Paris, le 15 mai 2007
P/Le Collectif des Familles de Disparu(e )s en Algérie
Nassera Dutour, Porte-parole


(Jeune Indépendant 10.6 / El Watan 11.6 / Algeria-Watch 21.6) Les avocats algériens, à l'appel du Conseil du barreau d'Alger, se sont mis en grève le 10 juin. Ils dénoncent leurs conditions de travail, et les atteintes aux droits de la défense. La grève (qui s'est traduite par un boycott des audiences) avait aussi pour but de manifester la solidarité des avocats avec l'un d'entre eux, poursuivi à Tlemcen pour "dénonciation calomnieuse et outrage à magistrat", après qu'il ait déposé plainte, au nom de son client, contre une juge, l'accusant d'avoir établi un document antidaté.

Algeria-Watch signale des cas répétés de "harcèlement" d'avocats et défenseurs des droits humains : interrogatoire à l'aéroport d'Alger, en juin, d'un avocat de Constantine, après son intervention devant la commission des droits de l'homme du Parlement européen en mars; expulsion d'Algérie d'un avocat stagiaire français, en mai, après qu'il ait recueilli des témoignages de familles de disparus; harcèlement du président de la Ligue des droits de l'Homme, Hocine Zehouane, à son retour du congrès de la Fédération internationale des ligues des droits de l'homme, en avril; harcèlement judiciaire depuis deux ans de l'avocat de SOS-Disparu(e)s, Amine Sidhoum... Algeria-Watch craint que les autorités se mettent à poursuivre en justice les défenseurs des droits humains, en se basant sur l'ordonnance d'application de la Charte pour la réconciliation, qui prévoit jusqu'à cinq ans de prison pour "quiconque qui, par ses déclarations, écrits ou tout autre acte, utilise ou instrumentalise les blessures de la tragédie nationale pour porter atteinte aux institutions de la République (...),, fragiliser l'EWtat, nuire à l'honorabilité de ses agents (...) ou ternir l'image de l'Algérie sur le plan international".

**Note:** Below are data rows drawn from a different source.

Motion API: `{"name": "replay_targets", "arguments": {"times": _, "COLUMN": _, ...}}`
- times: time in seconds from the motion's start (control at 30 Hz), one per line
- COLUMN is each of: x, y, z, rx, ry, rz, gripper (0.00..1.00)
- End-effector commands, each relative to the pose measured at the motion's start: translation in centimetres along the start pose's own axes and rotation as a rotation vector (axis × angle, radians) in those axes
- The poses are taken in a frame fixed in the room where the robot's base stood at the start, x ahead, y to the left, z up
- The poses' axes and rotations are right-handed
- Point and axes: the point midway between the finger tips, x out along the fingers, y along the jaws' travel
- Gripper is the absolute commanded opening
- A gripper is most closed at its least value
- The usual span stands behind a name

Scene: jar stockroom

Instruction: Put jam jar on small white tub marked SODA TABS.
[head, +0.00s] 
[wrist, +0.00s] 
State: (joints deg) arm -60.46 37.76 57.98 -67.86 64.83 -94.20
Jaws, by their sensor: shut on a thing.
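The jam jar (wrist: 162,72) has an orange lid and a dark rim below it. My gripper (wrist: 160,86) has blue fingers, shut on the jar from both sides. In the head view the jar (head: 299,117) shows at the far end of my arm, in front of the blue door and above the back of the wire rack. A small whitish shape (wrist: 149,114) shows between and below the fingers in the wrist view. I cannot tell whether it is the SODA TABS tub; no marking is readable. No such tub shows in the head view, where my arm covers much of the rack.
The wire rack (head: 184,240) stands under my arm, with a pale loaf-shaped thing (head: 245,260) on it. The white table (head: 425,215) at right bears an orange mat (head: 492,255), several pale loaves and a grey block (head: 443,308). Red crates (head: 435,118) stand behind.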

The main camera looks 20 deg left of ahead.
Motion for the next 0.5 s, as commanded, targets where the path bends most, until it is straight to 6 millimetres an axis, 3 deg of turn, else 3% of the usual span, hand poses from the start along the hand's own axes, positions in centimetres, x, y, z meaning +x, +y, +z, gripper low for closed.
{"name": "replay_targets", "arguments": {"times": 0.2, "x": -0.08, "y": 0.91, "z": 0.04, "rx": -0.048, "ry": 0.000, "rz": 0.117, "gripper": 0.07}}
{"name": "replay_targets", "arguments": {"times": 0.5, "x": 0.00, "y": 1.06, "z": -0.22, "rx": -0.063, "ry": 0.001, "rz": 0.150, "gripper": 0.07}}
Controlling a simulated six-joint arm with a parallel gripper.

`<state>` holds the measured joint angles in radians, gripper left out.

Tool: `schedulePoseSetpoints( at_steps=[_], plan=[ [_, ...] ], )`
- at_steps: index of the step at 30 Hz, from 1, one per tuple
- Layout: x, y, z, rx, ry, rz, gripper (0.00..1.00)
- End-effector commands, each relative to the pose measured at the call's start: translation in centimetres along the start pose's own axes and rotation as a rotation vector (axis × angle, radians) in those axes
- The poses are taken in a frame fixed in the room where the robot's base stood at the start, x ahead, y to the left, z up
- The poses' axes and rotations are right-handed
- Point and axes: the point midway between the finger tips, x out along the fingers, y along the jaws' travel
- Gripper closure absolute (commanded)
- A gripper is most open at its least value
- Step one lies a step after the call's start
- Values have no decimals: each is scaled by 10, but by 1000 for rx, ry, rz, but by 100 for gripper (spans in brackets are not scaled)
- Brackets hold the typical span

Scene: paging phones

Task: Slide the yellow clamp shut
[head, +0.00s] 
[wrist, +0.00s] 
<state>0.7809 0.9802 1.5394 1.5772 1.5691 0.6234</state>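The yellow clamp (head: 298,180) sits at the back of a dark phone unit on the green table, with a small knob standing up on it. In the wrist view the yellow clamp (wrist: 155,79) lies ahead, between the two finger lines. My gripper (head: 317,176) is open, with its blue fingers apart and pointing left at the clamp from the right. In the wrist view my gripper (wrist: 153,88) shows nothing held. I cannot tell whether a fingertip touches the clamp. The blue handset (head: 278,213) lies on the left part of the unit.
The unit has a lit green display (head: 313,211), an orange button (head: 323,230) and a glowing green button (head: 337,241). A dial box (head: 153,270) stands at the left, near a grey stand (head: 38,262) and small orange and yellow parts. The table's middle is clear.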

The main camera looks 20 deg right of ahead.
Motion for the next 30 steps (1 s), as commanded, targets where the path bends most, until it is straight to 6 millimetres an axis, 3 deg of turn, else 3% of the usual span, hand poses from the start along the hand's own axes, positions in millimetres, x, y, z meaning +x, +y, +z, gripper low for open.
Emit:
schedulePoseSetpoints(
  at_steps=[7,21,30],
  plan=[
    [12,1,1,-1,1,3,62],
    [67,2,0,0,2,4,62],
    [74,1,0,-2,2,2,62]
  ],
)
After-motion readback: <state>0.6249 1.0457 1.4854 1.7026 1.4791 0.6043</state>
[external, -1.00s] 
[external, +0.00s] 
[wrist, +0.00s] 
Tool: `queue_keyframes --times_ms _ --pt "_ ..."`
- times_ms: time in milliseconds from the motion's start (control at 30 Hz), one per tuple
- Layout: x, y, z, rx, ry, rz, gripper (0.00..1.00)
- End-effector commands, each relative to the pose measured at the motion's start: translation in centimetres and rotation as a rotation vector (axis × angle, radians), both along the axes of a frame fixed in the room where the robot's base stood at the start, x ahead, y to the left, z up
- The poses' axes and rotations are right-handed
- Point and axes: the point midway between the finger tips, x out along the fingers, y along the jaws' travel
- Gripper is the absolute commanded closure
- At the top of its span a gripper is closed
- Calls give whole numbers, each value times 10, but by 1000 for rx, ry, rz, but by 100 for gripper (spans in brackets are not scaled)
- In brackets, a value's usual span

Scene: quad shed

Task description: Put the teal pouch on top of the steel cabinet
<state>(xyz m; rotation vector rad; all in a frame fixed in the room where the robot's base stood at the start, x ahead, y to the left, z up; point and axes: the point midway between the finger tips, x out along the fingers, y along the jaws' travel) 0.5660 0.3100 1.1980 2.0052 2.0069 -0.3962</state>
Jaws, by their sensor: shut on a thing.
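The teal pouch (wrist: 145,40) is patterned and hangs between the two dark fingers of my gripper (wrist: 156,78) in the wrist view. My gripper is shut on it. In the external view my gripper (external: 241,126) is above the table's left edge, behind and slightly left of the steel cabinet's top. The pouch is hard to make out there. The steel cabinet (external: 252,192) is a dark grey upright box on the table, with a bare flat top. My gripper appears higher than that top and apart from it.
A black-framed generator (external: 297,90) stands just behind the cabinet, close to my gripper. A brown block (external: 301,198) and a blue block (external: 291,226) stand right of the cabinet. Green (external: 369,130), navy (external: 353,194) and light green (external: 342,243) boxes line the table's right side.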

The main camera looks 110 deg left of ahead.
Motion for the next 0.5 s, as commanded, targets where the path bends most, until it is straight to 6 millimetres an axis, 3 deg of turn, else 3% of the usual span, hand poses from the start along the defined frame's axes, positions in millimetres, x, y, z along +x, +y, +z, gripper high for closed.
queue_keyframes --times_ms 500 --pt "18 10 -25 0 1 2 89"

(Liberté 28.6) Quatre auteurs présumés d'attentats à l'explosif commis en septembre et décembre 2006 à Reghaïa, Dergana et Baghlia ont été condamnés à mort par contumace le 27 juin par la Cour de Boumerdpès. Quant à l'"émir national" du GSPC (Al Qaïda au Maghreb), Abdelmalek Droukdel, il a également été condamné à mort par contumace le 3 juillet par la Cour de Bouira, pour plusieurs actes terroristes attribués au GSPC dans la wilaya.

(L'Expression 16.7 / L'Expression 24.7) Selon le directeur général de l'administration pénitentiaire algérienne, Mokhtar Felioune, 54'220 personnes sont détenues dans les 127 prisons algériennes. 12 % de ces détenus sont en détention conditionnelle. Le taux de récidive des prisonniers est de 43 %. A elle seule, la prison algéroise d'El Harrach compte 2500 détenus, dont 40 % ont moins de 27 ans. La forte hausse du nombre de détenus a considérablement détérioré leurs conditions de détention : l'espace réservé à chacun n'excède pas, en moyenne, 1,8l6 m2, alors que le standatd européen prévoit 12,2 m2. La vétusté des prisons n'arrange pas les choses : sur 127 prisons, 95 datent de l'époque française, dont 59 du XIXe siècle. La construction de 13 établissements pénitentiaires, pour 190999 places de détention, est prévue pour 2009. Des délégués du Comité international de la Croix Rouge (CICR) visitent actuellement les lieux de détention en Algérie.

9474 détenus ont bénéficié en 2007 de mesures de remise en liberté conditionnelle. A l'occasion de la fête de l'Indépendnce, le président Bouteflika a pris des mesures de grâce pour toutes les personnes détenues, condamnées définitivement, n'ayant plus que 18 mois de détention, ou moins, à purger. Des remises partielles de peine ont également été accordées à d'autres détenus, ayant moins de 20 ans de détention à purger encore. Les personnes détenues pour des actes liées au "terrorisme", à la "subversion", ou pour vol, association de malfaiteurs, homicides volontaires, coups et blessures volontaires sur leurs parents, détournement de deniers publics ou privés, corruption, trafic d'influence, évasion, fausse monnaie, contrebande ou trafic de stupéfiants sont exclues de ces mesures, ainsi que les personnes condamnées par des tribunaux militaires.